──────── Information supplied

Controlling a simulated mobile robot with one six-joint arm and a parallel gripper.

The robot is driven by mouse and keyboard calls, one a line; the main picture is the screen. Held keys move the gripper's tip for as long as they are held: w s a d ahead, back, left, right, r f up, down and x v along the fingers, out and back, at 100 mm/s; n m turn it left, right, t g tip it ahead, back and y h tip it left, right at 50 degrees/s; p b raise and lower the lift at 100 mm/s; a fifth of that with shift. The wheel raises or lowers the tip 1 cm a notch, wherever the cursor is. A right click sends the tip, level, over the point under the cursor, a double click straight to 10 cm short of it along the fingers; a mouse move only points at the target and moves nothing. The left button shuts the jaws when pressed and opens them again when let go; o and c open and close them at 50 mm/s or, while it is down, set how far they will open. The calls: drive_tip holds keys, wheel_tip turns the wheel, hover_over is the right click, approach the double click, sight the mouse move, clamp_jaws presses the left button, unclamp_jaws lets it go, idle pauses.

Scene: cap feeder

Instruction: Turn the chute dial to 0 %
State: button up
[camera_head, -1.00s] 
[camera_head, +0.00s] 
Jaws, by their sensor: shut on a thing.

────────────────

» Task requirements
Reproduce each line verbatim.

» Reply to the exercise
Controlling a simulated mobile robot with one six-joint arm and a parallel gripper.

The robot is driven by mouse and keyboard calls, one a line; the main picture is the screen. Held keys move the gripper's tip for as long as they are held: w s a d ahead, back, left, right, r f up, down and x v along the fingers, out and back, at 100 mm/s; n m turn it left, right, t g tip it ahead, back and y h tip it left, right at 50 degrees/s; p b raise and lower the lift at 100 mm/s; a fifth of that with shift. The wheel raises or lowers the tip 1 cm a notch, wherever the cursor is. A right click sends the tip, level, over the point under the cursor, a double click straight to 10 cm short of it along the fingers; a mouse move only points at the target and moves nothing. The left button shuts the jaws when pressed and opens them again when let go; o and c open and close them at 50 mm/s or, while it is down, set how far they will open. The calls: drive_tip holds keys, wheel_tip turns the wheel, hover_over is the right click, approach the double click, sight the mouse move, clamp_jaws presses the left button, unclamp_jaws lets it go, idle pauses.

Scene: cap feeder

Instruction: Turn the chute dial to 0 %
State: button up
[camera_head, -1.00s] 
[camera_head, +0.00s] 
Jaws, by their sensor: shut on a thing.

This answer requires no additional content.